-- Start --

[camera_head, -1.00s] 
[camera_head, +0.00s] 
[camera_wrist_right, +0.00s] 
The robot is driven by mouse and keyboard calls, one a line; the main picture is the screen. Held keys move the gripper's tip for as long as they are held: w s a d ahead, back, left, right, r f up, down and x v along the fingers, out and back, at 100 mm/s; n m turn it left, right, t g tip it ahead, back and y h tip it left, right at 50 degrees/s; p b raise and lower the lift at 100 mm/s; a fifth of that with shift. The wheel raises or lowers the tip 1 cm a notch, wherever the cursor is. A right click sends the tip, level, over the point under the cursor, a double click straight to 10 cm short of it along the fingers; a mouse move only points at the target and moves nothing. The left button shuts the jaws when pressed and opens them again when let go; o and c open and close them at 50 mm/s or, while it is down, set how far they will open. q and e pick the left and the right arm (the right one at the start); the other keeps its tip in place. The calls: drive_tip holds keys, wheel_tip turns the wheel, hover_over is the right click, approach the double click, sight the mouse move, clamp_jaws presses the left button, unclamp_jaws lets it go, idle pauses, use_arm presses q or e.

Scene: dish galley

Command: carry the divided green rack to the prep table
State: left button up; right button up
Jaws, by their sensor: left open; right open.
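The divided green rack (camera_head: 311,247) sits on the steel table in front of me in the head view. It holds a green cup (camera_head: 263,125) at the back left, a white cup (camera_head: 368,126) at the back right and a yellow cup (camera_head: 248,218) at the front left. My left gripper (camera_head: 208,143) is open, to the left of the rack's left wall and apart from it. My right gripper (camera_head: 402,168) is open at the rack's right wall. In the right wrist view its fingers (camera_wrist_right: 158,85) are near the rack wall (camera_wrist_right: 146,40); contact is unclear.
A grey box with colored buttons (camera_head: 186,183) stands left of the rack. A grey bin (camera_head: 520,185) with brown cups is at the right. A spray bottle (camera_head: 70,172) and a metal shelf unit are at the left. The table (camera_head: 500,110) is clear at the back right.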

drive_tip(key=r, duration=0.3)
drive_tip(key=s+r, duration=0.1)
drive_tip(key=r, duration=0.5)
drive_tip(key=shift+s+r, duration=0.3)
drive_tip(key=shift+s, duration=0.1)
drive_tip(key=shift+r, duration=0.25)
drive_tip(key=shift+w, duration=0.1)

-- End --

BRIEF. Repeat the data above, word for word.

SOLUTION.
[camera_head, -1.00s] 
[camera_head, +0.00s] 
[camera_wrist_right, +0.00s] 
The robot is driven by mouse and keyboard calls, one a line; the main picture is the screen. Held keys move the gripper's tip for as long as they are held: w s a d ahead, back, left, right, r f up, down and x v along the fingers, out and back, at 100 mm/s; n m turn it left, right, t g tip it ahead, back and y h tip it left, right at 50 degrees/s; p b raise and lower the lift at 100 mm/s; a fifth of that with shift. The wheel raises or lowers the tip 1 cm a notch, wherever the cursor is. A right click sends the tip, level, over the point under the cursor, a double click straight to 10 cm short of it along the fingers; a mouse move only points at the target and moves nothing. The left button shuts the jaws when pressed and opens them again when let go; o and c open and close them at 50 mm/s or, while it is down, set how far they will open. q and e pick the left and the right arm (the right one at the start); the other keeps its tip in place. The calls: drive_tip holds keys, wheel_tip turns the wheel, hover_over is the right click, approach the double click, sight the mouse move, clamp_jaws presses the left button, unclamp_jaws lets it go, idle pauses, use_arm presses q or e.

Scene: dish galley

Command: carry the divided green rack to the prep table
State: left button up; right button up
Jaws, by their sensor: left open; right open.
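The divided green rack (camera_head: 311,247) sits on the steel table in front of me in the head view. It holds a green cup (camera_head: 263,125) at the back left, a white cup (camera_head: 368,126) at the back right and a yellow cup (camera_head: 248,218) at the front left. My left gripper (camera_head: 208,143) is open, to the left of the rack's left wall and apart from it. My right gripper (camera_head: 402,168) is open at the rack's right wall. In the right wrist view its fingers (camera_wrist_right: 158,85) are near the rack wall (camera_wrist_right: 146,40); contact is unclear.
A grey box with colored buttons (camera_head: 186,183) stands left of the rack. A grey bin (camera_head: 520,185) with brown cups is at the right. A spray bottle (camera_head: 70,172) and a metal shelf unit are at the left. The table (camera_head: 500,110) is clear at the back right.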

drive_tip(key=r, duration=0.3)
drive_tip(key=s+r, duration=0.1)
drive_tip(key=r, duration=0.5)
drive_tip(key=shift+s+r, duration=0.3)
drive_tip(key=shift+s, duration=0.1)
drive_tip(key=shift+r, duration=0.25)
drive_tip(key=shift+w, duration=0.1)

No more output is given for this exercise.